Additionally, while we’re going to look at a lot of different cards, there are going to be lots of other good board wipes in white that don’t get a spotlight in this article – it’s never a bad idea to hit up Gatherer or Scryfall to see what other options are out there for your deck.
Tribal Board Wipes (Angel of Glory’s Rise, Celestial Kirin, Harsh Mercy, Tivadar’s Crusade)
Tribal board wipes in white can work a couple different ways. Some synergize with creature tribes, such as Celestial Kirin‘s destructive trigger when playing Spirit or Arcane spells, or Harsh Mercy‘s ability to clear most opposing creatures at an incredibly efficient 3 mana rate while leaving the caster’s own board completely untouched in tribal decks like Slivers.
The other route tribal board wipes tend to take in this color is more conventional – removal of a specific type of creature on the battlefield.
Generally, you’ll only play cards like Angel of Glory’s Rise and Tivadar’s Crusade as specific answers to a problem in your metagame, as they aren’t likely to be very effective on their own merits despite targeting 2 very popular creature tribes.
If you’re really tired of Krenko, Mob Boss or The Scarab God singlehandedly swarming the battlefield though, the effect of these tribal board wipes in specific matchups can be incredibly surgical and disproportionate.
Color Hosers (Martyr’s Cry, Major Teroh, Ravnica at War)
Board wipes that target specific colors tend to have very interesting effects compared to normal board wipes. Most were printed in the early years of Magic before card design became more standardized, and color hosers were relegated to reprints or had weaker abilities like Protection and Hexproof starting in the mid-2000s.
Take Martyr’s Cry as an example. This card exiles all white creatures in play for 2 mana, which while a great rate for a board wipe, is a little odd to see on a white card.
While apparent it is intended for use on your own creatures to reinforce your hand, multicolor creatures (including the legendary ones used as Commanders) are far more common these days, giving a card like this considerable reach compared to when it was originally printed in The Dark.

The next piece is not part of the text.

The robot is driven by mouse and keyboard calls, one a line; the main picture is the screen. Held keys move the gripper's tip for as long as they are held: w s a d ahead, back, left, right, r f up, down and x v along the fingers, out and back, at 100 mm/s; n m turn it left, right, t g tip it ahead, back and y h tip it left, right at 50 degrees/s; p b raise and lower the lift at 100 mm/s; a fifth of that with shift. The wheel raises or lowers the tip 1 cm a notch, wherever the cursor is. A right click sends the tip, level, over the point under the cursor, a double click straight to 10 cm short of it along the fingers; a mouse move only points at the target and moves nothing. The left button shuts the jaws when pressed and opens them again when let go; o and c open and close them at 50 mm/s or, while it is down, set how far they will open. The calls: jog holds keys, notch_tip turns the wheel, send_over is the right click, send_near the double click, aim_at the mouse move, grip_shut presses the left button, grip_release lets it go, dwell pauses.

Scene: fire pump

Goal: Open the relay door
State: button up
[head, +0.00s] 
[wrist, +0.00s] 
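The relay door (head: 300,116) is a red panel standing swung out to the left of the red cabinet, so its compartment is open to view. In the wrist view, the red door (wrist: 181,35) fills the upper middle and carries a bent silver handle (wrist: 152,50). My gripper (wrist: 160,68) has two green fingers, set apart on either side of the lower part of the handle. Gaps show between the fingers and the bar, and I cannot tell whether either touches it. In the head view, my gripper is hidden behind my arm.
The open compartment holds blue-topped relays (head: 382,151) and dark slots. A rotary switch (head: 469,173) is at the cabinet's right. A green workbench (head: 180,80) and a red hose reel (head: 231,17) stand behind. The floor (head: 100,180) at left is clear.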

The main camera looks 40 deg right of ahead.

Major Teroh‘s effect, on the other hand, is much more straightforward. Pay 5 mana once it’s out, and all black creatures on the battlefield are exiled at instant speed. While I ordinarily wouldn’t find the prospect of a 9 mana board wipe interesting, Major Teroh is legendary, so you could arrange to have access to this powerful effect in your command zone.
Naturally, the effectiveness of doing this will vary depending on the decks you are playing against, but in a 4 player game, the odds of being able to keep at least 1 player’s board in check with this exile effect are pretty good. In a worst case scenario, Major Teroh is also a Soldier with evasion, affording it access to some decent tribal support.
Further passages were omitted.